§ **Directive**
Below you will find a set of lines. Repeat them all exactly.

##### Data lines

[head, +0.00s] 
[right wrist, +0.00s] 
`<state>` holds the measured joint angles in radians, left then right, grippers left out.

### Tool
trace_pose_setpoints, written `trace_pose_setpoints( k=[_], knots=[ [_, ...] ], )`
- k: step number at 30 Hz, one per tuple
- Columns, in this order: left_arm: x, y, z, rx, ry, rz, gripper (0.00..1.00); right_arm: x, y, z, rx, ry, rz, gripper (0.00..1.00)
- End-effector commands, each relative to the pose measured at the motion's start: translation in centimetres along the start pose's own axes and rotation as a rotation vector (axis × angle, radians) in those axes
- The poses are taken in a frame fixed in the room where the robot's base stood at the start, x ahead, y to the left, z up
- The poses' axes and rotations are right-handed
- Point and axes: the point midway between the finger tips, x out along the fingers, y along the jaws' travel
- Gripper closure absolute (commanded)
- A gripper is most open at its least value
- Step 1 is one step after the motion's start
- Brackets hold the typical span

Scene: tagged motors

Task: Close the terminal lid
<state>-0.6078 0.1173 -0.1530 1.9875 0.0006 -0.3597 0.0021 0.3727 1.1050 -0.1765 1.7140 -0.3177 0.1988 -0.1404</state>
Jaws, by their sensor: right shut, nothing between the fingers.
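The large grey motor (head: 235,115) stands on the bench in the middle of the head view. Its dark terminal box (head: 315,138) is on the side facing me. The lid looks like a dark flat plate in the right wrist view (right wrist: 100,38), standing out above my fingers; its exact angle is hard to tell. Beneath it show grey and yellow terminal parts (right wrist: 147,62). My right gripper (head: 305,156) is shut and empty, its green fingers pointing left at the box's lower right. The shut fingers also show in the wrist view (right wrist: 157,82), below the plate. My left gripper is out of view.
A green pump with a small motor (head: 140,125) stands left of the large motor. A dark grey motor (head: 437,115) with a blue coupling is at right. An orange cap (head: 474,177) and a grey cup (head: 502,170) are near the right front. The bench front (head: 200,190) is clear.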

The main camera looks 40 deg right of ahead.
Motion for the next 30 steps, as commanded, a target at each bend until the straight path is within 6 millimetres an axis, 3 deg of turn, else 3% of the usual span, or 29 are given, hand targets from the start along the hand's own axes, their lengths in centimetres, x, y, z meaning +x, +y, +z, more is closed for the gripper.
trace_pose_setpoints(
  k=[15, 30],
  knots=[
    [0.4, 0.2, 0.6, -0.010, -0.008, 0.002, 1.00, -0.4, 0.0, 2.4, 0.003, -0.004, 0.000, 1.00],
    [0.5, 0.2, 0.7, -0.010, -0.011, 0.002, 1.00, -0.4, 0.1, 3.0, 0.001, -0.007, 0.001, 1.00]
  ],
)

##########

§ **Solution to the exercise**
[head, +0.00s] 
[right wrist, +0.00s] 
`<state>` holds the measured joint angles in radians, left then right, grippers left out.

### Tool
trace_pose_setpoints, written `trace_pose_setpoints( k=[_], knots=[ [_, ...] ], )`
- k: step number at 30 Hz, one per tuple
- Columns, in this order: left_arm: x, y, z, rx, ry, rz, gripper (0.00..1.00); right_arm: x, y, z, rx, ry, rz, gripper (0.00..1.00)
- End-effector commands, each relative to the pose measured at the motion's start: translation in centimetres along the start pose's own axes and rotation as a rotation vector (axis × angle, radians) in those axes
- The poses are taken in a frame fixed in the room where the robot's base stood at the start, x ahead, y to the left, z up
- The poses' axes and rotations are right-handed
- Point and axes: the point midway between the finger tips, x out along the fingers, y along the jaws' travel
- Gripper closure absolute (commanded)
- A gripper is most open at its least value
- Step 1 is one step after the motion's start
- Brackets hold the typical span

Scene: tagged motors

Task: Close the terminal lid
<state>-0.6078 0.1173 -0.1530 1.9875 0.0006 -0.3597 0.0021 0.3727 1.1050 -0.1765 1.7140 -0.3177 0.1988 -0.1404</state>
Jaws, by their sensor: right shut, nothing between the fingers.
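The large grey motor (head: 235,115) stands on the bench in the middle of the head view. Its dark terminal box (head: 315,138) is on the side facing me. The lid looks like a dark flat plate in the right wrist view (right wrist: 100,38), standing out above my fingers; its exact angle is hard to tell. Beneath it show grey and yellow terminal parts (right wrist: 147,62). My right gripper (head: 305,156) is shut and empty, its green fingers pointing left at the box's lower right. The shut fingers also show in the wrist view (right wrist: 157,82), below the plate. My left gripper is out of view.
A green pump with a small motor (head: 140,125) stands left of the large motor. A dark grey motor (head: 437,115) with a blue coupling is at right. An orange cap (head: 474,177) and a grey cup (head: 502,170) are near the right front. The bench front (head: 200,190) is clear.

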The main camera looks 40 deg right of ahead.
Motion for the next 30 steps, as commanded, a target at each bend until the straight path is within 6 millimetres an axis, 3 deg of turn, else 3% of the usual span, or 29 are given, hand targets from the start along the hand's own axes, their lengths in centimetres, x, y, z meaning +x, +y, +z, more is closed for the gripper.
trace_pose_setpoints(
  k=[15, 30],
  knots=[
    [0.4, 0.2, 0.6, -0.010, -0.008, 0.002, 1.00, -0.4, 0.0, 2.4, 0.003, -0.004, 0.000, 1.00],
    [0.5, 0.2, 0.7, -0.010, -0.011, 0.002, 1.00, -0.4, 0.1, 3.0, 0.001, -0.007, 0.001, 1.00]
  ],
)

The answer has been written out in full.